Conversion of Anthropogenic CO₂ and Waste Flue Dust from Cement Factories into Calcium Carbonate and Magnesium Carbonate: A Circular Approach to Carbon Mitigation

by Ahmad, A., Barau, H., Bello, B. A., Isah, A., Wakkala, A., Yusuf, T., Zaki, U. F.

Published: June 19, 2026 • DOI: 10.51584/IJRIAS.2026.11060033

Abstract

Industrial flue dust, an abundant byproduct of metallurgical processes, was evaluated as a low-cost CO₂ material for CO2 conversion to calcium carbonate and magnesium carbonate under ambient conditions. Batch system experiments compared CO₂ concentration profiles in a sealed chamber with and without flue dust at 25 °C and 1 atm., using a CO₂ injection rate of 20 mL per 30 s.

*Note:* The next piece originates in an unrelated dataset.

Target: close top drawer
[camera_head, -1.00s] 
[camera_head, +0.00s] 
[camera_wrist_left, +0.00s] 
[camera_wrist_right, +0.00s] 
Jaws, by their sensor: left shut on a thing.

In the absence of flue dust, CO₂ concentration rose steadily from 407–414 ppm to 1058 ppm at 900 s, reflecting passive accumulation. With flue dust present, CO₂ levels remained near ambient for up to 690 s, with measured concentrations 124–286 ppm lower than the control during 240–690 s. This corresponds to a CO₂ removal capacity of 23.5–41.4%, peaking at 41.4% before declining to 3.5% at 900 s due to reduction of calcium and magnesium oxide.